:: DATA SHOWN ::
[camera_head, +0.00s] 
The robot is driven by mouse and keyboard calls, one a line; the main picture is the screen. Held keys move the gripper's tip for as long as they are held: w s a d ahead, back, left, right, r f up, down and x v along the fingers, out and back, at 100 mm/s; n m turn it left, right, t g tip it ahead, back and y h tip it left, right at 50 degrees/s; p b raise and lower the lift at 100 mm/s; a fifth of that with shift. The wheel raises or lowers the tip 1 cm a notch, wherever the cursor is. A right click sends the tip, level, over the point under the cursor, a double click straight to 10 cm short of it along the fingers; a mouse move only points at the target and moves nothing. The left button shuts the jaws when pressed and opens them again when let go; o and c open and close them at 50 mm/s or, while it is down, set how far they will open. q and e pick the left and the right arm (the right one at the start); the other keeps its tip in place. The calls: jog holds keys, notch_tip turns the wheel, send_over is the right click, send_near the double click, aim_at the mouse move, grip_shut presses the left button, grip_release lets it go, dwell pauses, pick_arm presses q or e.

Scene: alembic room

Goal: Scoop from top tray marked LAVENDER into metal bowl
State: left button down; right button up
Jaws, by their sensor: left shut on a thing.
:::
Write the listing out again, exactly as it reads.

- EXERCISE SOLUTION -
[camera_head, +0.00s] 
The robot is driven by mouse and keyboard calls, one a line; the main picture is the screen. Held keys move the gripper's tip for as long as they are held: w s a d ahead, back, left, right, r f up, down and x v along the fingers, out and back, at 100 mm/s; n m turn it left, right, t g tip it ahead, back and y h tip it left, right at 50 degrees/s; p b raise and lower the lift at 100 mm/s; a fifth of that with shift. The wheel raises or lowers the tip 1 cm a notch, wherever the cursor is. A right click sends the tip, level, over the point under the cursor, a double click straight to 10 cm short of it along the fingers; a mouse move only points at the target and moves nothing. The left button shuts the jaws when pressed and opens them again when let go; o and c open and close them at 50 mm/s or, while it is down, set how far they will open. q and e pick the left and the right arm (the right one at the start); the other keeps its tip in place. The calls: jog holds keys, notch_tip turns the wheel, send_over is the right click, send_near the double click, aim_at the mouse move, grip_shut presses the left button, grip_release lets it go, dwell pauses, pick_arm presses q or e.

Scene: alembic room

Goal: Scoop from top tray marked LAVENDER into metal bowl
State: left button down; right button up
Jaws, by their sensor: left shut on a thing.

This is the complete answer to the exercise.